Orange SA had been in talks to buy the phone business of Bouygues SA and sell some of its assets to Numericable-SFR SA and Iliad SA with a view to ease competition and boost investment in one of Europe’s toughest mobile markets. The price wars in the industry had increasingly made the market untenable for the smaller players, forcing them to cut costs and shrink investments on their networks.
“The bottom-line is that France could be the last big market in Europe with four carriers -- that’s not positive for the country,” Orange Chief Executive Stephane Richard said in an interview after the talks failed. “Having a dogmatic stance of always prioritizing consumers and short-term purchasing power over industrial logic and investments -- that’s catastrophic."
Macron’s demands, on top of the complexity of the transaction, the number of players involved and the distrust of the rivals who were having to team up, doomed the deal.
With the French state the largest shareholder of Orange and playing the role of the defender of consumer rights and jobs, the government had been kept in the loop from the beginning, four people involved with the talks said.
Then Macron laid out his conditions. Orange’s Richard and Martin Bouygues, CEO of the eponymous company, were taken aback by Macron’s tough demands when he met separately with them on March 24, the people said. The minister’s stance made them pessimistic about achieving an agreement, they said.
Macron demanded a higher valuation for Orange shares and asked that Bouygues’s potential stake in Orange be capped at 12 percent. He also asked for a standstill clause to prevent Bouygues from raising its stake in Orange over a period of seven years, and a restriction on double voting rights for 10 years, said the people who declined to be named because the talks were private.

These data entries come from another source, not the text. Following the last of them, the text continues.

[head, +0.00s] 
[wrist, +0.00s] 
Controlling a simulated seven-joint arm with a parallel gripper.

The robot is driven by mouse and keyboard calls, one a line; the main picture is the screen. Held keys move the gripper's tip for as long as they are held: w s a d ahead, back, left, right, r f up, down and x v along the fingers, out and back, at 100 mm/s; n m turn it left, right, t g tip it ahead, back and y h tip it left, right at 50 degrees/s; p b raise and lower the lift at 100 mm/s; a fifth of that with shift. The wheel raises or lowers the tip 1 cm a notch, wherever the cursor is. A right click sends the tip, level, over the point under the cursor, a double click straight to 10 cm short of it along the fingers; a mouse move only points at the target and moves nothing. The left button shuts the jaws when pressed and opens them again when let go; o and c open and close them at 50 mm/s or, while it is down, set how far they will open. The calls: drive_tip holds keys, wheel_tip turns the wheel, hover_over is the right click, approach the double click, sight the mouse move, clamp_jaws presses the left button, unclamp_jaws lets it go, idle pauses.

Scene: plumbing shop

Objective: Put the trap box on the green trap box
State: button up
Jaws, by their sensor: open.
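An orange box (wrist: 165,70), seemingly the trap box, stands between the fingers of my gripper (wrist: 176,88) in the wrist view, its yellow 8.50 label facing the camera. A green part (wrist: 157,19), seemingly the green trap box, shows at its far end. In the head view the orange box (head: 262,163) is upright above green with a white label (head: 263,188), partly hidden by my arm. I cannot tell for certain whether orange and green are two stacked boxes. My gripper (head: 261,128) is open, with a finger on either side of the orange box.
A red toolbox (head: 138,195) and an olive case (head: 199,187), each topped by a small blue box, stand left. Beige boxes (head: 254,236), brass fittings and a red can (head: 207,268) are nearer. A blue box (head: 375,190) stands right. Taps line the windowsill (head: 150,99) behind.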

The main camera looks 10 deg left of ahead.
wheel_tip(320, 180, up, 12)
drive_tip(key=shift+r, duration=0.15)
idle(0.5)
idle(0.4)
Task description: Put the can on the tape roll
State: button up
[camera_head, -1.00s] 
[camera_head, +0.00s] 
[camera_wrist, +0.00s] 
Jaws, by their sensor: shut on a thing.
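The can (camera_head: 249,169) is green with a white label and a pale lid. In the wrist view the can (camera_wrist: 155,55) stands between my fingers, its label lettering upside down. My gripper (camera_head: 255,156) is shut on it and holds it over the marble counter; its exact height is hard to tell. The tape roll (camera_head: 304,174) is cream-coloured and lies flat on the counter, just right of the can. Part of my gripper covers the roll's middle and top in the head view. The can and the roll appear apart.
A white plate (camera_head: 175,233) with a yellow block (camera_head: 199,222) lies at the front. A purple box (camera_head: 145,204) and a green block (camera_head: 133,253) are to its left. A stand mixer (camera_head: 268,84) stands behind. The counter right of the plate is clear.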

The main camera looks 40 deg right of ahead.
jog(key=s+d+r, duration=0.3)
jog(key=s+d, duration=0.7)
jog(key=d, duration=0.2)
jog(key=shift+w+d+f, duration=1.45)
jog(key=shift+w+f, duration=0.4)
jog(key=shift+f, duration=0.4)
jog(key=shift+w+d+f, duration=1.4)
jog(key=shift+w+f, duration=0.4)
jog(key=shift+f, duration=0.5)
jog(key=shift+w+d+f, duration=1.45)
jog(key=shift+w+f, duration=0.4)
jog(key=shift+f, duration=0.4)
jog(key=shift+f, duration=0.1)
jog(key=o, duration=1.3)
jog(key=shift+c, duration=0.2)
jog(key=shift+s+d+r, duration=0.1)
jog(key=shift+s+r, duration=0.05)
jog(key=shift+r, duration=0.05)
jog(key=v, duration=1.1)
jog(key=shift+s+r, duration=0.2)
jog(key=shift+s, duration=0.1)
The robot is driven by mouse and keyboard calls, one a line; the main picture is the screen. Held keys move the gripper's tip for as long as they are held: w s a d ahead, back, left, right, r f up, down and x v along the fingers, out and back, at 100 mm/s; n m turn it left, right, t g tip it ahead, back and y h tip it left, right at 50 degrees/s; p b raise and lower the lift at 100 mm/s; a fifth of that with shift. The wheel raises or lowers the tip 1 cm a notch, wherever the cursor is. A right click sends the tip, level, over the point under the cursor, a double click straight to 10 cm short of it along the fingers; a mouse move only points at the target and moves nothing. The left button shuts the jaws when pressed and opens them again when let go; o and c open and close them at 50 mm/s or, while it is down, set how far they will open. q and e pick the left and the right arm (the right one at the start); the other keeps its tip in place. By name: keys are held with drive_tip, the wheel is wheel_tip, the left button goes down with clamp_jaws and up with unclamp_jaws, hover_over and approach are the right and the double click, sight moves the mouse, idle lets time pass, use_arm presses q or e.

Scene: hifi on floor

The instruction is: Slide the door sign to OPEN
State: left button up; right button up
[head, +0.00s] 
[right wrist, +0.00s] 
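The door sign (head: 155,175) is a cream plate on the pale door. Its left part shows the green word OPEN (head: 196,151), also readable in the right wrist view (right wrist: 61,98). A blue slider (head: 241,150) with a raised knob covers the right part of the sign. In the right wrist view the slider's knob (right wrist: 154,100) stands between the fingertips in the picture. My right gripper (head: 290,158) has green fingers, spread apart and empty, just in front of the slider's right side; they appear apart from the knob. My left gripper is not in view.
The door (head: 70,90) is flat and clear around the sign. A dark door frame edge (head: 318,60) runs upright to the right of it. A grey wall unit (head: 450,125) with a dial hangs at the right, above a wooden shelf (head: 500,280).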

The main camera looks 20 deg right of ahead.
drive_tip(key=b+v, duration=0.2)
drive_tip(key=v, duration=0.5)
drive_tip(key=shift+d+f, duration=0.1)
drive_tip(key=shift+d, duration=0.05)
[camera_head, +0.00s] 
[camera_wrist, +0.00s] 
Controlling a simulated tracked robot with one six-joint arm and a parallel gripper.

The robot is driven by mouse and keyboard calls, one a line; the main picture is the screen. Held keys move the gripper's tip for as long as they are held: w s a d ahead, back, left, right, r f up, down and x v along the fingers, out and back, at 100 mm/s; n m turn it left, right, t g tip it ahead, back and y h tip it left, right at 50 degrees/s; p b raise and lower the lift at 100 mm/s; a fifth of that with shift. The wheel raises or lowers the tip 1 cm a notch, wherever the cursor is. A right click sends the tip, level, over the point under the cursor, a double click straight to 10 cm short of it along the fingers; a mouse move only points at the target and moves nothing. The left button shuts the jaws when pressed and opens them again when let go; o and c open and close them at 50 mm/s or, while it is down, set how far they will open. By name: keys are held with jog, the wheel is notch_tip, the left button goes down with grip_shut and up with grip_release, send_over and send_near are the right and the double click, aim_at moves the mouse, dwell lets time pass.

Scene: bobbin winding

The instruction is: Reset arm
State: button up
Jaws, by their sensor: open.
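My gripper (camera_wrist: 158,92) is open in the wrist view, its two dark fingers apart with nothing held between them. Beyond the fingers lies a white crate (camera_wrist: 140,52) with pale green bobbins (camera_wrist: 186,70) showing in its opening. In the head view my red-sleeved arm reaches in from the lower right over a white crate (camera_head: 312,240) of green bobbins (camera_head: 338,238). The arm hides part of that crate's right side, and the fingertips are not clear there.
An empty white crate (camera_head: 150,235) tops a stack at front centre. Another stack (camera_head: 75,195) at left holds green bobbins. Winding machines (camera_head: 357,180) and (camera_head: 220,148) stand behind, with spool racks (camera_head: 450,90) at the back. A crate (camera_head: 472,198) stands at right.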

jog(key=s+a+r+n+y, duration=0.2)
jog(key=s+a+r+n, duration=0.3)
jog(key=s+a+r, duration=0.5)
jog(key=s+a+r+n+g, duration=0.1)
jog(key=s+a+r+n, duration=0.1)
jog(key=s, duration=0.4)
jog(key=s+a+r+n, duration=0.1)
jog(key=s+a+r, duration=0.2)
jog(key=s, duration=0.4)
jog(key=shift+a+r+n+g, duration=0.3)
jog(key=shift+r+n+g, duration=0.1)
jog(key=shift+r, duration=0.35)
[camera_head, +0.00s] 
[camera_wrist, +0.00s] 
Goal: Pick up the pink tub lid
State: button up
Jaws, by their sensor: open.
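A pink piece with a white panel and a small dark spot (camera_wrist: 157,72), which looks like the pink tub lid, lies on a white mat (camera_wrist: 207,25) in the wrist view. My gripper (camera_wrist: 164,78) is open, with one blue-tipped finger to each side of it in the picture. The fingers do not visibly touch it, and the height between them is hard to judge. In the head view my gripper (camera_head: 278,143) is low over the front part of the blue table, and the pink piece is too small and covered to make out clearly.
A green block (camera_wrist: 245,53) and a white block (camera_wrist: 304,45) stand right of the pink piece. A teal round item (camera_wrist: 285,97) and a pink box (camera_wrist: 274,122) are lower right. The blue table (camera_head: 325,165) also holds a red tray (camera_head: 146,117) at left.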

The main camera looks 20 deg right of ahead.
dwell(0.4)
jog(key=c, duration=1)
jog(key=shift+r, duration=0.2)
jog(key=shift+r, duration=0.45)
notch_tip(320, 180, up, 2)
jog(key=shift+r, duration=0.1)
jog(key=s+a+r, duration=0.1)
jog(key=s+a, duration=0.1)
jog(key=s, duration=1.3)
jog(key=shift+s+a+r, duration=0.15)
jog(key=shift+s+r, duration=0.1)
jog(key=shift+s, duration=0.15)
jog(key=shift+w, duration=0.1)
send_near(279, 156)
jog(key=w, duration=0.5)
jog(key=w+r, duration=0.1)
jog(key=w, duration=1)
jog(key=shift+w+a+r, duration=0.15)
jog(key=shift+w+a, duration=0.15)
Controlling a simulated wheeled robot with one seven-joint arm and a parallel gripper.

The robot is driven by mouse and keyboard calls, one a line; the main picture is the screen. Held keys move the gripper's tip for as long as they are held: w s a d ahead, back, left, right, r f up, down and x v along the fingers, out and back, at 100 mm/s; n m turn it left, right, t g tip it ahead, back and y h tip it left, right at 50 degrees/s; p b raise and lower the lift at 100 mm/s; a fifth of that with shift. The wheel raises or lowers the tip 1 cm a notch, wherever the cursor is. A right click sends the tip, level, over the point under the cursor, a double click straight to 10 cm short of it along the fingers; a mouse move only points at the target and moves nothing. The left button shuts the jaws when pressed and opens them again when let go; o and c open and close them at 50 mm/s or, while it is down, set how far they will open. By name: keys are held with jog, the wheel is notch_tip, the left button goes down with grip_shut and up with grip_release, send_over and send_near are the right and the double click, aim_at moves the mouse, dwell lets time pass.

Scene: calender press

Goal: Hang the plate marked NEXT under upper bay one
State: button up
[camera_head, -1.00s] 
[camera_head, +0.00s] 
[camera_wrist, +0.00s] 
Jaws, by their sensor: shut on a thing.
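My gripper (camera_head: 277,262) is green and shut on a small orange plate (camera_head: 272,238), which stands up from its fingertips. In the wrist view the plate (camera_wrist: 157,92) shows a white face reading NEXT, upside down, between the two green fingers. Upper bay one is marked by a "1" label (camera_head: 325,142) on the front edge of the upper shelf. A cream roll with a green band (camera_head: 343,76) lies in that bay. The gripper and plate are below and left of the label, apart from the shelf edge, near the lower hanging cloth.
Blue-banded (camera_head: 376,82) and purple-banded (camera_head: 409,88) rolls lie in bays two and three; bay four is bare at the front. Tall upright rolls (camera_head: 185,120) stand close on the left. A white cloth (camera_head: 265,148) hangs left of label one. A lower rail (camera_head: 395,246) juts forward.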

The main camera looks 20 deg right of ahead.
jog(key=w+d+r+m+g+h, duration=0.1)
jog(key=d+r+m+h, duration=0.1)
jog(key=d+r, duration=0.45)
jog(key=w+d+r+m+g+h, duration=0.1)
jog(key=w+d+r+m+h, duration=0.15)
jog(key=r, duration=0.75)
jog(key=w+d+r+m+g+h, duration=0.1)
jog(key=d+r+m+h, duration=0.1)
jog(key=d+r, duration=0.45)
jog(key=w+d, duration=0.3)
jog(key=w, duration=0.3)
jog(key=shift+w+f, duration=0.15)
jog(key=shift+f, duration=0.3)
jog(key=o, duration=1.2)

A week later, the talks collapsed. Investors felt the impact on Monday, when shares of Bouygues, Orange, Iliad, Numericable and its parent, Altice, were the five worst performers on the Stoxx Europe 600 Price Index. Orange declined 6.2 percent, wiping 579 million euros off the value of the state’s shareholding.
Macron’s mixing of governmental roles is a classic for French ministers who demand a say in deals involving big companies that are both major employers and industrial powerhouses.
The state holds shares in Orange and many other companies, including planemaker Airbus, airline Air France, car-makers Peugeot and Renault, and utilities Engie and EDF, through its fund Agence des Participations de l’Etat or APE and through its other sovereign wealth fund Bpifrance SA. Both funds have struggled for independence from political meddling in recent years.
Macron’s interventions haven’t been limited to the telecommunications sector. Last year he increased the state’s shareholding in Renault SA to block an effort to strip the government of its double voting rights. He also blocked the sale of Dailymotion SA to a Chinese buyer, calling the Paris-based alternative to YouTube a strategic asset. More recently, Macron sought to be involved in Nokia Oyj’s takeover of Alcatel-Lucent SA.
He has been in the driving seat to push EDF’s Hinkley point project, a controversial 18 billion-pound construction of a new nuclear power plant project in the U.K. The company’s chief financial officer, Thomas Piquemal, quit last month, protesting the financial burden the project would pose.
Macron is backing Areva’s talks with TVO and Siemens to find a solution to cost over-runs at a Finnish nuclear plant, while also helping broker EDF’s planned acquisition of a majority stake in Areva’s troubled reactor unit. Areva and EDF are both majority owned by the French state. He met with EDF CEO Jean-Bernard Levy on Tuesday.
In 2014, Macron’s predecessor Arnaud Montebourg was criticized for his hands on approach in the Alstom SA - General Electric Co. deal, which he eventually signed off on. An unapologetic admirer of Louis XIV’s finance minister Jean-Baptiste Colbert -- who advocated state intervention in business -- Montebourg crafted a decree requiring foreign investors to seek government approval in areas such as energy, equipment, plants and transportation if deemed critical for national security.
French business had hoped Macron would be different. The one-time banker with Rothschild & Cie worked on the team that advised Nestle SA’s $11.9 billion purchase of Pfizer Inc.’s Wyeth infant nutrition business. That was before he joined Hollande’s cabinet in May 2012. His deal analysis skills then had to be broadened to industrial analysis, labor market issues and voter concerns.
Macron, who had said publicly he wasn’t opposed to the Orange-Bouygues deal, was the ghost writer of a report entitled “Liberate Growth” by shadow adviser to French presidents Jacques Attali in 2008, when France had three mobile phone companies. In the report, Macron had called for the creation of a 4th telecom operator, one stakeholder of the failed deal ruefully notes.